Analysts thus say the rising won-dollar rate reflects a global strengthening of the dollar rather than Korea's economic fundamentals, pointing to an even steeper weakening of other key currencies like the euro and the Japanese yen. While the value of the euro against the dollar fell to a five-year low at the end of last month, the yen-dollar exchange rate had also recently touched a 20-year high, breaking the 130 yen mark per dollar. The relative weakening of the euro and the yen against the dollar is partly attributed to the monetary-easing policies by the central banks in Japan and Europe, as well as mounting geopolitical concerns which further stoke the dollar's appreciation.

While the government is voicing its willingness to intervene in the market, if the exchange rate market becomes too volatile, it doesn't seem the foreign exchange authorities' determination alone is enough to curb the global trend of the strengthening dollar. The local authorities' remarks that the recent overshooting is excessive temporarily lowered the soaring won-dollar exchange rate during last Friday's trading session, yet the exchange rate rose again on Monday and on Tuesday.

Experts forecast the won's value could somewhat appreciate compared to the present if the uncertainty and anxiety surrounding the FOMC is resolved in the near future. Yet, they agree that there exist no clear momentum for the Korean won's strengthening under the current global macroeconomic conditions.

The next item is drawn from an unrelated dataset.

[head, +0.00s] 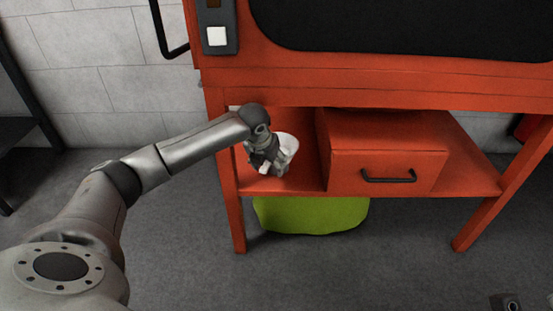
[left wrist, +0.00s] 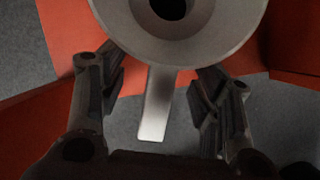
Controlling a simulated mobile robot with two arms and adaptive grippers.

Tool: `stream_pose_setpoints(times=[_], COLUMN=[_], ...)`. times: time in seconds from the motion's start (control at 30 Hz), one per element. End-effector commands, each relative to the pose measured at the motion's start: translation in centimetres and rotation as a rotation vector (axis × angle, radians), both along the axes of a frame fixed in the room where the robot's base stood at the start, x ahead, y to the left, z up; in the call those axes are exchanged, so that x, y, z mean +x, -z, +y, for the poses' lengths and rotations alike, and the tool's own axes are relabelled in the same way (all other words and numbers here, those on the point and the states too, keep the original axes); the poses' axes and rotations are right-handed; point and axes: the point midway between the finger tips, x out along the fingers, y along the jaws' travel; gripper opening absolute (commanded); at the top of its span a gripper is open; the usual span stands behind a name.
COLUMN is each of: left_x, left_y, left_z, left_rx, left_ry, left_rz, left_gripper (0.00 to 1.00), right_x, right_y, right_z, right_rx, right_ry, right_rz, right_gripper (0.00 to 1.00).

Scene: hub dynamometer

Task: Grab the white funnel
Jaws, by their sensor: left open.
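The white funnel (head: 288,145) sits on the red stand's lower shelf, in the open bay left of the drawer box. My left gripper (head: 265,167) is in front of it and hides part of it. In the left wrist view the funnel (left wrist: 215,35) shows at the top as a wide pale ring with a dark hole. A flat pale tab (left wrist: 156,108) extends from it between the two fingers. My left gripper (left wrist: 157,80) is open, with a gap between each finger and the tab. My right gripper is not recognisable in view.
A red drawer box (head: 385,165) with a black handle stands right of the funnel. The stand's left leg (head: 232,205) is close to my arm. A green object (head: 310,215) lies below the shelf. A small dark part (head: 506,302) at the bottom right is unclear.

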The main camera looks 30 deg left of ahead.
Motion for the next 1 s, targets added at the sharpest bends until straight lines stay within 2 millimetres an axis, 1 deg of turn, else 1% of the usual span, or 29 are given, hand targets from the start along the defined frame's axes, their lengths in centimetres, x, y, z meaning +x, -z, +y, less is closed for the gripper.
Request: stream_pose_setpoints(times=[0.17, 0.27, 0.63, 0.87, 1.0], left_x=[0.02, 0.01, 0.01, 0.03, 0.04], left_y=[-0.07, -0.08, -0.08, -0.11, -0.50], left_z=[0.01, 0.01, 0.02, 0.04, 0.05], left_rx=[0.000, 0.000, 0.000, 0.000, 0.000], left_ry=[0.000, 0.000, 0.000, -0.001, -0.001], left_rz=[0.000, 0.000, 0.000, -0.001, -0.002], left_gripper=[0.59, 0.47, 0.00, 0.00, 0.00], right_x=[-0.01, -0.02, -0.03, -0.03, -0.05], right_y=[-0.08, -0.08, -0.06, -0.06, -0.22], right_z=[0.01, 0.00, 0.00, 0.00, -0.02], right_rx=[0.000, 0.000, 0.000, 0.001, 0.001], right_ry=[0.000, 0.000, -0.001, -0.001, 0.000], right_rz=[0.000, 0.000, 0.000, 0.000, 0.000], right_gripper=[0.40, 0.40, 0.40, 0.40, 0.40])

Foreign investors' selling spree of Korean stocks this year, in addition to the country's monthly trade deficits for two straight months, all add to the Korean won's weakening against the dollar.

"As the global market's speculative net-buying positions for the U.S. dollar are continuing, amid the weakening of major key currencies as well as the preference for safe assets over concerns of an economic recession, the won-dollar exchange rate is not expected to go down by a big margin," Lee Da-eun, an analyst at Daishin Securities, said.

Park Sang-hyun, an economist at HI Investment & Securities, also points out the need to closely watch the yuan's trend.

"Whether the yuan recovers its value against the dollar, following the Chinese government's strong determination to boost the economy, will be one of the key factors affecting the won-dollar exchange rate," Park said.